* EXERCISE *
Work out how many lines of the listing hold the string "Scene", then answer with that number and nothing else.

* PROVIDED INFORMATION *
════
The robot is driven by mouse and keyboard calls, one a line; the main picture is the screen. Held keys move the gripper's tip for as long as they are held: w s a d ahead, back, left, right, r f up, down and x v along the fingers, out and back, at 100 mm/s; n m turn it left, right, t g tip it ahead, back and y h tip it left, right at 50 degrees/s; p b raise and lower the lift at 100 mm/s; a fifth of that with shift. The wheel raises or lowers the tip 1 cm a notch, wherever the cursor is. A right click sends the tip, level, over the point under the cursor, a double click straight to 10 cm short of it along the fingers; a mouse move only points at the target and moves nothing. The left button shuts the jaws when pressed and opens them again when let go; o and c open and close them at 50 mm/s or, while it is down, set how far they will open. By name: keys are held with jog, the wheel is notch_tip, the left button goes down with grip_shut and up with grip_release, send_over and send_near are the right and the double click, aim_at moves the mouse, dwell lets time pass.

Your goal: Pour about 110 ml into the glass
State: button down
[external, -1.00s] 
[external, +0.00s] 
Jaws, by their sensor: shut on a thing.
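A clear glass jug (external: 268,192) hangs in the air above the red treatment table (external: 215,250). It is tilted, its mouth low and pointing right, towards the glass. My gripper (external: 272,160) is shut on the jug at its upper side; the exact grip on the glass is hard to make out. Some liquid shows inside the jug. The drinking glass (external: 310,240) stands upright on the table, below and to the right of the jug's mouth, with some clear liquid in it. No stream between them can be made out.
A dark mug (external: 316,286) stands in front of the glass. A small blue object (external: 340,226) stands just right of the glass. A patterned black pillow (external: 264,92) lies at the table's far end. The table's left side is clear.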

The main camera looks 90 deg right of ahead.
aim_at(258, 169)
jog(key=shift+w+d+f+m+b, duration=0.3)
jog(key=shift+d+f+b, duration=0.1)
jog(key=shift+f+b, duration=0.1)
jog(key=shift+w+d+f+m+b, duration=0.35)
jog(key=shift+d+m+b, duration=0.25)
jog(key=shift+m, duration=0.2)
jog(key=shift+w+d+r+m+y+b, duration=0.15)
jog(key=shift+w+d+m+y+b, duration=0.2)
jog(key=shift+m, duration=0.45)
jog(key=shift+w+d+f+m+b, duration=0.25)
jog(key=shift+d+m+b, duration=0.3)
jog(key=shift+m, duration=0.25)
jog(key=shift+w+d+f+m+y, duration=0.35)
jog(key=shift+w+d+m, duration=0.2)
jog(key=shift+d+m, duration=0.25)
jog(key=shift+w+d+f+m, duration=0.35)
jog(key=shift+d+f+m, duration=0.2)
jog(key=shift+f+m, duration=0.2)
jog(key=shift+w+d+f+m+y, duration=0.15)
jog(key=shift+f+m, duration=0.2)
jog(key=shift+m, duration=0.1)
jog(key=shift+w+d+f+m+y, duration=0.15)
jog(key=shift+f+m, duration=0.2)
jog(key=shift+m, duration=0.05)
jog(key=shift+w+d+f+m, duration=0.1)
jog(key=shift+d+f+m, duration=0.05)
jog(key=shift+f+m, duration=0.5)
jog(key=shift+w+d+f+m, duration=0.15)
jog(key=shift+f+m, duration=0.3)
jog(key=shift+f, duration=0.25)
════
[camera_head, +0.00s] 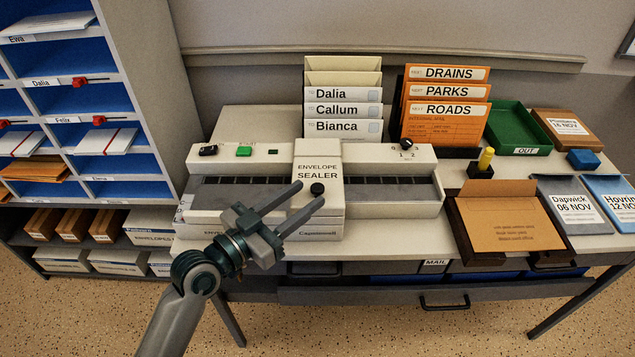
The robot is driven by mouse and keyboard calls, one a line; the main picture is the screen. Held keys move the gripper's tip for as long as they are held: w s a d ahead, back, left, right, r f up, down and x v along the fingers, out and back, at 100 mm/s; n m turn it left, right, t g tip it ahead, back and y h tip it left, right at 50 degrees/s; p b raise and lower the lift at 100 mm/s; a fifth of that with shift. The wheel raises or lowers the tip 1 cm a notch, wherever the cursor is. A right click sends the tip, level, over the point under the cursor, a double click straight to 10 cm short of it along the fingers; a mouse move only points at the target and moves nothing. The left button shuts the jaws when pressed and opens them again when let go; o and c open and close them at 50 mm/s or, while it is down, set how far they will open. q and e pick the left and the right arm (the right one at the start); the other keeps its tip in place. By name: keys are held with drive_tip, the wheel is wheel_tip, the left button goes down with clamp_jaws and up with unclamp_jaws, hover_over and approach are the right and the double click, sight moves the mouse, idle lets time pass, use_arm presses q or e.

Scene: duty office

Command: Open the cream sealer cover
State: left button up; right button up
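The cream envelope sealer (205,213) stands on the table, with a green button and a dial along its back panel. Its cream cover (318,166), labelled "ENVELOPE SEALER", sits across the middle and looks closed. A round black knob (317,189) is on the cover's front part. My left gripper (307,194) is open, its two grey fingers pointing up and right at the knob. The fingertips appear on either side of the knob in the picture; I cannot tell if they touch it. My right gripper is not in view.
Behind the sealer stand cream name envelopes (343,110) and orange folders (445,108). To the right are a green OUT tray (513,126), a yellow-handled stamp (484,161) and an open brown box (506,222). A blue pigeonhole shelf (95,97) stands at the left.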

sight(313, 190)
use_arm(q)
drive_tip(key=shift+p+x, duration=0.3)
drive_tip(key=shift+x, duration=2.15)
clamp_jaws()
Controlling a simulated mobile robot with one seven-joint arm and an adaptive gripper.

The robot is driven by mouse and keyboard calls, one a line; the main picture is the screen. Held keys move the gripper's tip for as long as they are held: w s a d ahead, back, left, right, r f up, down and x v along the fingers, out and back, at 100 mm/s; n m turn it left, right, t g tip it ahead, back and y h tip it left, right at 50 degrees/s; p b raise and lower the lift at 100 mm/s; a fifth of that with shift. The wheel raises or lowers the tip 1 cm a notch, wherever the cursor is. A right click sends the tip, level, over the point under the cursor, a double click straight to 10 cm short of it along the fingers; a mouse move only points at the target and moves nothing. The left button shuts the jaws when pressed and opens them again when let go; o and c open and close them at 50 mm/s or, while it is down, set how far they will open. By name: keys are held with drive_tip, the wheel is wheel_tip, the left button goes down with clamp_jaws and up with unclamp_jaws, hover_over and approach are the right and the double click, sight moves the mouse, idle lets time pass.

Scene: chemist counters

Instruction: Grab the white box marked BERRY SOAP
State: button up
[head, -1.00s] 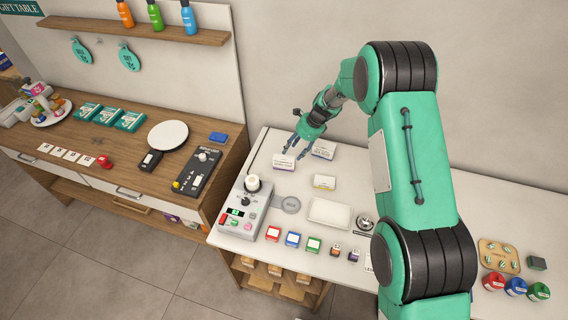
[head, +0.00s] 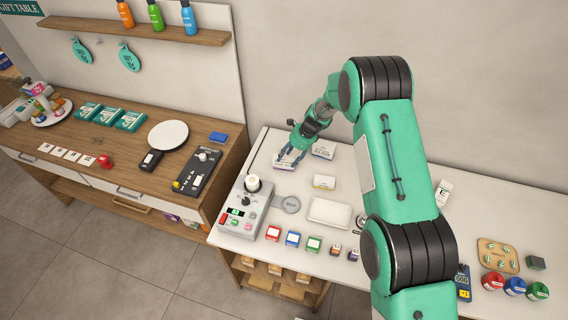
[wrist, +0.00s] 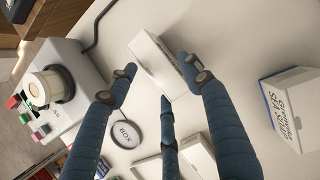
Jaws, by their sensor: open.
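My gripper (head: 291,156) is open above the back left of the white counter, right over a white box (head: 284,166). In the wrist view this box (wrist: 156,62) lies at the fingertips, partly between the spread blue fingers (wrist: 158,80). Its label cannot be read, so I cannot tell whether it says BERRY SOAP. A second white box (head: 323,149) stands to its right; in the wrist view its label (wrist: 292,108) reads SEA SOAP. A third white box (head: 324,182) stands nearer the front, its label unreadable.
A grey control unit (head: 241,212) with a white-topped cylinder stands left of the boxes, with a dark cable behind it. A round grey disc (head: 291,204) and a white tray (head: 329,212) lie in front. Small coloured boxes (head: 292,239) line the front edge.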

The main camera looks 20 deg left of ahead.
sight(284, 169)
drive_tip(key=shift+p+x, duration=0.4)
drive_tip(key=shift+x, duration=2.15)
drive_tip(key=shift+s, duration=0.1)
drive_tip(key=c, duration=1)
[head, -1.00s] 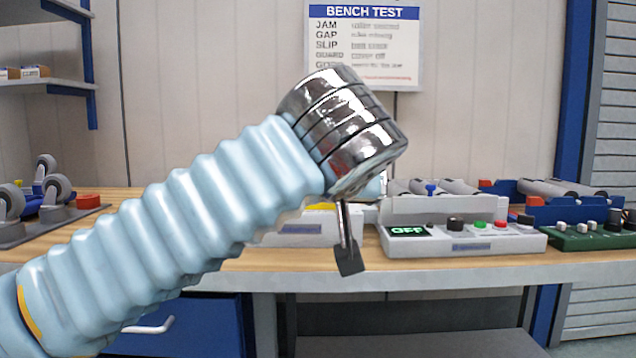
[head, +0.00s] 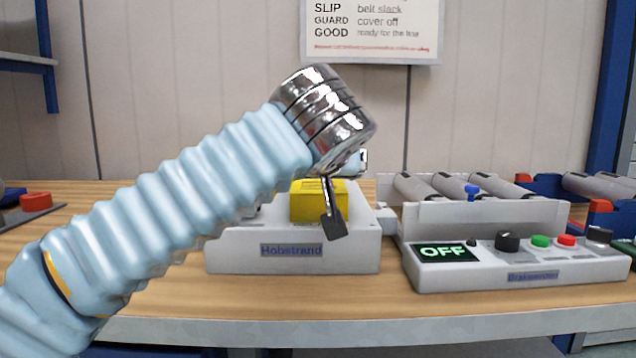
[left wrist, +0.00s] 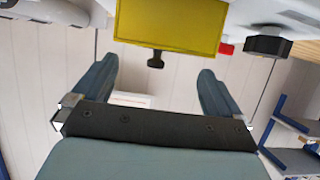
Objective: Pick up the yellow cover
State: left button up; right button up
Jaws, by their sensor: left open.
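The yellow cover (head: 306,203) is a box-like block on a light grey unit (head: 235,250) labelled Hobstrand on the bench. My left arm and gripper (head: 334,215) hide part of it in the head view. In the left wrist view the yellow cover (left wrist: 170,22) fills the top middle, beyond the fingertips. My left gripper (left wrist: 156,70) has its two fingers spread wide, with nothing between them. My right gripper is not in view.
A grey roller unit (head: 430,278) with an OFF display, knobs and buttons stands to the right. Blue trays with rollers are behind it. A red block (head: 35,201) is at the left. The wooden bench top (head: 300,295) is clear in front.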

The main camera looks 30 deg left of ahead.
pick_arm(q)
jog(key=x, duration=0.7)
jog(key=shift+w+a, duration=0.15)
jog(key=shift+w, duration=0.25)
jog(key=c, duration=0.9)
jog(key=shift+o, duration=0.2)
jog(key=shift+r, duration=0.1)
════
* EXERCISE OUTPUT *
2